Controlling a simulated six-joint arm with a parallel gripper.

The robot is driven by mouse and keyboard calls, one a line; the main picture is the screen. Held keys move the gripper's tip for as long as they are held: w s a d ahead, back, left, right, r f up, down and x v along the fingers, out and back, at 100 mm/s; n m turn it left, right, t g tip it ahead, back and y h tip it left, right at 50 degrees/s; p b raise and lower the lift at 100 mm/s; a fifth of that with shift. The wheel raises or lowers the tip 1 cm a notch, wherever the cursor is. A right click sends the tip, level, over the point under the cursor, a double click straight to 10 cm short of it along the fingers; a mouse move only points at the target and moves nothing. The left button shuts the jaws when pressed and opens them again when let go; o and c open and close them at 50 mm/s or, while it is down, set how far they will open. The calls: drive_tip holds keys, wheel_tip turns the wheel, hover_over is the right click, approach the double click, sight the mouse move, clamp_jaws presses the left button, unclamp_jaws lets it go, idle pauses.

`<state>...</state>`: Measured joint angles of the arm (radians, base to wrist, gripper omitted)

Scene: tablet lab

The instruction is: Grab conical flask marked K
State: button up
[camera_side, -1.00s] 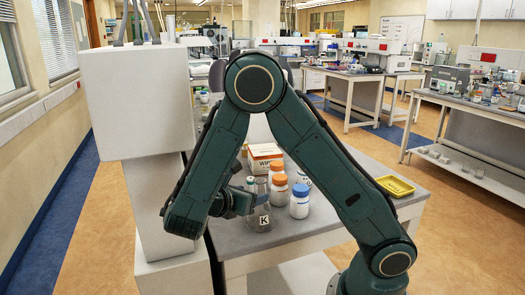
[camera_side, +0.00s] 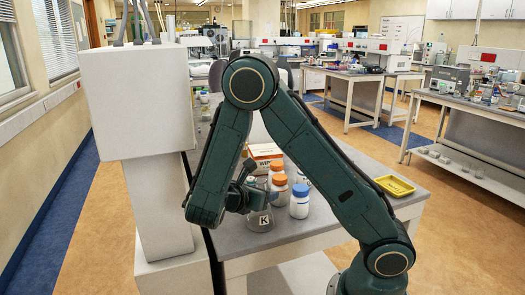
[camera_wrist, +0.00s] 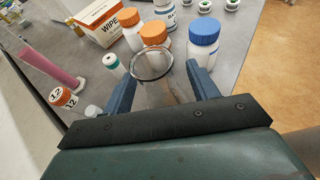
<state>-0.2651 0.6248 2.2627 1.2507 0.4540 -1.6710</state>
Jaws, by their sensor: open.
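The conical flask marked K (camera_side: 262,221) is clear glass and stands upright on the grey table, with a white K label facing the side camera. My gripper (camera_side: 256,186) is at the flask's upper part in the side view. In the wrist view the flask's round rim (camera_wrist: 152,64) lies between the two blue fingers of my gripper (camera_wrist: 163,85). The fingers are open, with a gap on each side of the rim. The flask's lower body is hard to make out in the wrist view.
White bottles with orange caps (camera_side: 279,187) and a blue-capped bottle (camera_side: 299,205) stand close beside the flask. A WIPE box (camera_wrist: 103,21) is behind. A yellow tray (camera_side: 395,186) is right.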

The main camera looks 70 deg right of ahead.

■ ■ ■ ■ ■ ■ ■

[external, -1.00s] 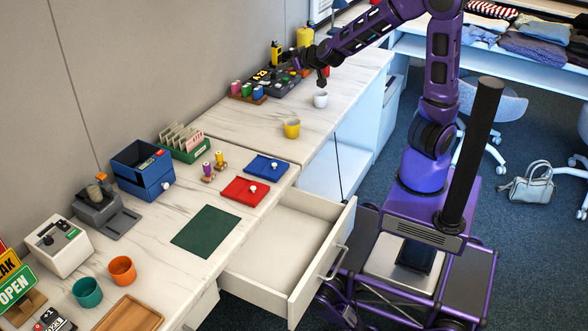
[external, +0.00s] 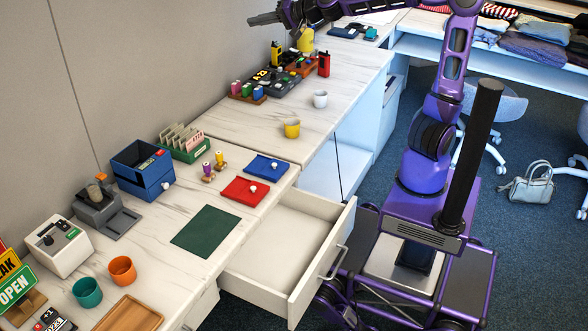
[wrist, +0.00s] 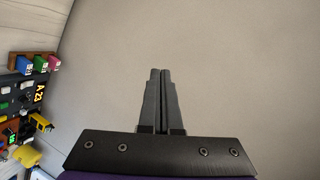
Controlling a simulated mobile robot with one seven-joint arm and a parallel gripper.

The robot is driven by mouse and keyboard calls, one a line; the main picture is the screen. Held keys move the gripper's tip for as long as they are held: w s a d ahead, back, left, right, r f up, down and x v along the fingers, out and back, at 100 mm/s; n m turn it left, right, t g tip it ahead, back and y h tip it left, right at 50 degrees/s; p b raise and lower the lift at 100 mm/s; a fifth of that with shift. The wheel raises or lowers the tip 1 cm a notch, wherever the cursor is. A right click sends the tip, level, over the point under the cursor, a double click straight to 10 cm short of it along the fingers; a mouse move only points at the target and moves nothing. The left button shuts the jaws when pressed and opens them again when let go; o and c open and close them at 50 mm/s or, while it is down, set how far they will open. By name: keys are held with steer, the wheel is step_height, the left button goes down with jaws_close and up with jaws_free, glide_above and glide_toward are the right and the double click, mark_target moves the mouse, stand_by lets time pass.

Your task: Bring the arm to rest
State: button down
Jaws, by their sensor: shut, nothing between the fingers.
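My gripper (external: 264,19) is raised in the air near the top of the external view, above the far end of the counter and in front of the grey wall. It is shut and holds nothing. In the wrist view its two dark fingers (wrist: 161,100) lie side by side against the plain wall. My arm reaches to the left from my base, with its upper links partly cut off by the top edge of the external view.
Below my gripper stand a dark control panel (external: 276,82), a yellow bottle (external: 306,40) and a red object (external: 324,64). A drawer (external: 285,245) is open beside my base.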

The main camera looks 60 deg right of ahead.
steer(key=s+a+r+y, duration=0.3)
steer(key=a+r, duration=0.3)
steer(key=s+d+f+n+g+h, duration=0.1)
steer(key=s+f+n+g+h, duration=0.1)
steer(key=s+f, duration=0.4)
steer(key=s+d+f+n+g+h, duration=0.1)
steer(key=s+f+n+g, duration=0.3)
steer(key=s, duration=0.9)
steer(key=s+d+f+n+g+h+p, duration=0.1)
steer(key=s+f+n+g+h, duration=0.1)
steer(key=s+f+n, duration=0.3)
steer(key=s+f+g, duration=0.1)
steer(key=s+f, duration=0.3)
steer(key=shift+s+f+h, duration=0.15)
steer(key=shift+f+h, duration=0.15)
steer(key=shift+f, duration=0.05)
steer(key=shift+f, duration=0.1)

■ ■ ■ ■ ■ ■ ■

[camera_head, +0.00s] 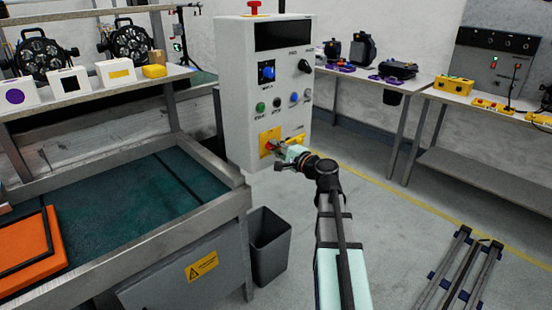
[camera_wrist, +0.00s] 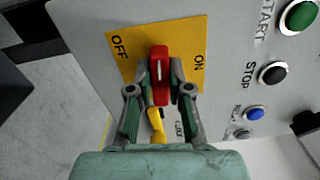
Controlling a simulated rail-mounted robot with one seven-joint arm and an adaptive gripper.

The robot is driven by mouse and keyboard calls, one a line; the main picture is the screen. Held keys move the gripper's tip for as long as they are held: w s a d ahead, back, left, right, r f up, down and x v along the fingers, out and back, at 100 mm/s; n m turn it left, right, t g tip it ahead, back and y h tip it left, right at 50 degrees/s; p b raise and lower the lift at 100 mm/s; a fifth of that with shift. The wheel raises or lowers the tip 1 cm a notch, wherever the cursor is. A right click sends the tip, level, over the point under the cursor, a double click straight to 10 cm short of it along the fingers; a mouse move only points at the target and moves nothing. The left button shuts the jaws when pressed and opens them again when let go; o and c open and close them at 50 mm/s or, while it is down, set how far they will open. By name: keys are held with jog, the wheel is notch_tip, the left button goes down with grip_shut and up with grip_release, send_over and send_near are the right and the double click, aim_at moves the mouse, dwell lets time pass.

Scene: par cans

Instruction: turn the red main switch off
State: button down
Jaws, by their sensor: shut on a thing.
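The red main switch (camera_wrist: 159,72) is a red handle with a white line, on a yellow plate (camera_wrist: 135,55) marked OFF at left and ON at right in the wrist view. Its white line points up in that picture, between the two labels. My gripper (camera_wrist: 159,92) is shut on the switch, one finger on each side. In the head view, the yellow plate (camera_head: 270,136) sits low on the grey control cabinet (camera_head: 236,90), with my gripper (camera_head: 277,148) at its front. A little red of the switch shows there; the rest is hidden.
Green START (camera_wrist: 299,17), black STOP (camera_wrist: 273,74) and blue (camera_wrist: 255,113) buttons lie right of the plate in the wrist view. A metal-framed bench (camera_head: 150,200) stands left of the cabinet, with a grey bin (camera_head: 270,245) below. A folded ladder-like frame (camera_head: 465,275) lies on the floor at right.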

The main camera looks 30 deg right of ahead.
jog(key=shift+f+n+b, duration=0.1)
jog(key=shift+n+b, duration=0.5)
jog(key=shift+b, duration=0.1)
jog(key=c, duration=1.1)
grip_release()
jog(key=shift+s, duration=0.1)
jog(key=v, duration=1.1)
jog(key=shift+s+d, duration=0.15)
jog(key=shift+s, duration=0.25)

■ ■ ■ ■ ■ ■ ■

WHAT YOU NEED TO DO:
Extract all lines of the records above that include "joint".

EXERCISE OUTPUT:
Controlling a simulated six-joint arm with a parallel gripper.
`<state>...</state>`: Measured joint angles of the arm (radians, base to wrist, gripper omitted)
Controlling a simulated mobile robot with one seven-joint arm and a parallel gripper.
Controlling a simulated rail-mounted robot with one seven-joint arm and an adaptive gripper.

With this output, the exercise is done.